In recent years, a function of reading out loud a document, such as an SMS (Short Message Service) message, has become widely available in car navigation systems and so on.
However, it is hard to say that it is possible to appropriately read any type of document out loud. As an example, there is provided reading out of an abbreviation having a plurality of readings, such as “Dr” or “St” included in a facility name, an address name, a road name or the like (referred to as a “facility name or the like” from here on) in a document.
For example, because “St” has two possible readings: “Street” and “Saint”, a problem is that in the case of a road name of “Berkeley St”, whether “St” is “Street” or Saint” cannot be determined and the road name cannot be read out loud appropriately.
To solve this problem, there is provided, for example, a method of specifying how to read an abbreviation out loud by determining whether the position of the abbreviation is at the beginning or the ending of words (a first method). For example, in the case in which “St” which is an abbreviation is at the beginning of words, like in the case of “St Andrews Church”, it is determined that the abbreviation means “Saint”, whereas in the case in which “St” which is an abbreviation is at the ending of words, like in the case of “Berkeley St”, it is determined that the abbreviation means “Street.”
Further, as another method, there is a method of preparing a table defining a facility name or the like including an abbreviation and a facility name or the like which corresponds to the above-mentioned facility name or the like and for which how to read the abbreviation out loud is specified, and, when the facility name or the like including the abbreviation is detected, referring to the table and replacing this facility name or the like by the corresponding facility name or the like and reading this facility name or the like out loud (second method), as described in, for example, patent reference 1.

Claims

1. A voice synthesis device that generates a synthesized voice from inputted character strings, said voice synthesis device comprising:

a voice acquiring unit that detects and acquires an inputted voice;

a voice recognizer that regularly recognizes voice data acquired by said voice acquiring unit when said voice synthesis device is started;

an abbreviation expansion word extractor that extracts abbreviation expansion words from character strings which are a recognition result outputted by said voice recognizer;

an abbreviation expansion rule storage that stores rules for expansion of abbreviations;

a voice synthesizer that generates a synthesized voice from said inputted character strings, and, when generating said synthesized voice, expands an abbreviation included in said inputted character strings by referring to said abbreviation expansion rule storage;

an abbreviation unexpanded word storage that registers words for which said voice synthesizer has failed in expansion of an abbreviation; and

an abbreviation expander that uses the abbreviation expansion words extracted by said abbreviation expansion word extractor to expand an abbreviation included in abbreviation unexpanded words registered in said abbreviation unexpanded word storage by referring to said abbreviation expansion rule storage.

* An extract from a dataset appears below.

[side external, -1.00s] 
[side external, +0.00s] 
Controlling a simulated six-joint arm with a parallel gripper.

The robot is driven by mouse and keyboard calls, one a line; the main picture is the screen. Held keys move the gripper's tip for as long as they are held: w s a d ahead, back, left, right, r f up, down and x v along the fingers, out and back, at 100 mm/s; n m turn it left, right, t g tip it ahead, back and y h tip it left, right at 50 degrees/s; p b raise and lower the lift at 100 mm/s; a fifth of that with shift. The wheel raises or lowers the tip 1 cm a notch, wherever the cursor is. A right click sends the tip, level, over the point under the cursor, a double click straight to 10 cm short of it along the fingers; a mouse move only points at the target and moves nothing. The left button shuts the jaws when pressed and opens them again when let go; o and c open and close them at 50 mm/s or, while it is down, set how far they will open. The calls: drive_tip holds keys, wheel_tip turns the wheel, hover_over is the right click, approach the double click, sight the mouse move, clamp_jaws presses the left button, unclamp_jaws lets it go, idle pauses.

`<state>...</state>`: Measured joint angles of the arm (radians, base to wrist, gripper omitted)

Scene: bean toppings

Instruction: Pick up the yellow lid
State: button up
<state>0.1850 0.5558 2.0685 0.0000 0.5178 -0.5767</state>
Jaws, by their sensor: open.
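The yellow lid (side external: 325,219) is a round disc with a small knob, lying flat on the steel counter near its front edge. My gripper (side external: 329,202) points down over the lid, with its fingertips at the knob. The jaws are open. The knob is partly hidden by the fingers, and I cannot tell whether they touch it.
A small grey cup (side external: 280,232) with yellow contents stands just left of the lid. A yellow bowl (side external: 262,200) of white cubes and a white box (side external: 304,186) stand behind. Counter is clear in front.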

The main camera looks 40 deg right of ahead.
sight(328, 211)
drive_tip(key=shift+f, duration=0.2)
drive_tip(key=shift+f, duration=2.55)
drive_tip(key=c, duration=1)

2. The voice synthesis device according to claim 1, wherein said voice synthesis device further comprises an amendment commander that accepts an amendment command, an amendment word acquiring unit that acquires amendment words on a basis of the command accepted by said amendment commander, and an amendment word register that registers the amendment words acquired by said amendment word acquiring unit in said abbreviation unexpanded word storage.

3. The voice synthesis device according to claim 1, wherein said voice synthesis device is mounted in a moving object, the voice inputted to said voice acquiring unit is a passenger's utterance in said moving object, a voice from a radio, or a voice from a television.